* [What is needed]:
Find "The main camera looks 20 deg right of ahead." in the data below; transcribe the line it appears on and each line after it, exactly, to the end, and nothing else.

------

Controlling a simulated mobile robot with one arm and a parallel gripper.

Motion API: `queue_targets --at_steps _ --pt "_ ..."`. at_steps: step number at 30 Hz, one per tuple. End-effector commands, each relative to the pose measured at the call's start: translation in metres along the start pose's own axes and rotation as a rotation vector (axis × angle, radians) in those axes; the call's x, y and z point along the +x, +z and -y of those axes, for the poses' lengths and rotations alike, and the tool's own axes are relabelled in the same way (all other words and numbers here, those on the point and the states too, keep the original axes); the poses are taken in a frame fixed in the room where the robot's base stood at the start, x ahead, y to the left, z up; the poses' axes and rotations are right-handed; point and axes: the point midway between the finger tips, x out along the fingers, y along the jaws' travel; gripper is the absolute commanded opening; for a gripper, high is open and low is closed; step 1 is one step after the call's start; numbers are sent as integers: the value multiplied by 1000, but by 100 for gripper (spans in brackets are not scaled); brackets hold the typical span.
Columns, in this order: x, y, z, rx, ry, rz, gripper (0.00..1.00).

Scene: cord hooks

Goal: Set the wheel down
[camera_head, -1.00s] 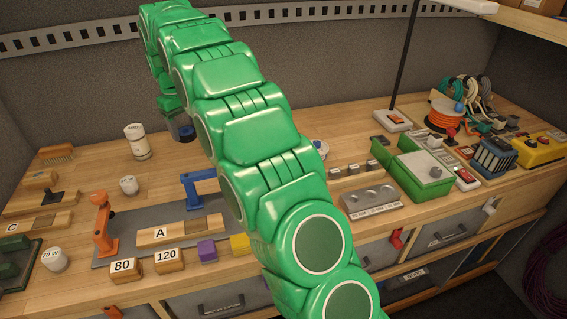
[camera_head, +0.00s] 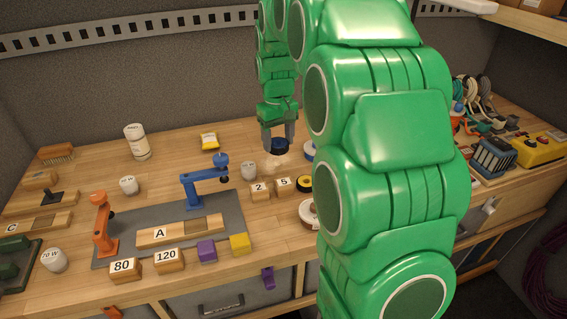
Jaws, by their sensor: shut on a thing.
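My green gripper (camera_head: 279,141) is at the back middle of the bench, pointing down. It is shut on a small round dark blue and black wheel (camera_head: 279,149). The wheel is low over the wooden bench top (camera_head: 240,146); I cannot tell whether it touches the wood. Other round pieces stand to its right and in front: a white and blue one (camera_head: 308,153), a yellow and black one (camera_head: 305,184) and a white and brown one (camera_head: 308,213). My arm partly hides some of them.
Wooden blocks marked 2 (camera_head: 260,191) and 5 (camera_head: 282,187) and a whitish pot (camera_head: 249,172) stand in front of the wheel. A blue clamp (camera_head: 200,186) stands on a grey mat. My arm hides the bench's right middle.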

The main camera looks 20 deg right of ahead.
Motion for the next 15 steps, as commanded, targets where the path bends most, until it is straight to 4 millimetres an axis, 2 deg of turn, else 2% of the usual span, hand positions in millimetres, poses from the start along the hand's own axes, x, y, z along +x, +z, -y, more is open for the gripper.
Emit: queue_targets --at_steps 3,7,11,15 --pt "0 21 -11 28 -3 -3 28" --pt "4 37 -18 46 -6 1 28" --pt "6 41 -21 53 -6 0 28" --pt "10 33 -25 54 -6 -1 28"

------

* [Right answer]:
The main camera looks 20 deg right of ahead.
Motion for the next 15 steps, as commanded, targets where the path bends most, until it is straight to 4 millimetres an axis, 2 deg of turn, else 2% of the usual span, hand positions in millimetres, poses from the start along the hand's own axes, x, y, z along +x, +z, -y, more is open for the gripper.
Emit: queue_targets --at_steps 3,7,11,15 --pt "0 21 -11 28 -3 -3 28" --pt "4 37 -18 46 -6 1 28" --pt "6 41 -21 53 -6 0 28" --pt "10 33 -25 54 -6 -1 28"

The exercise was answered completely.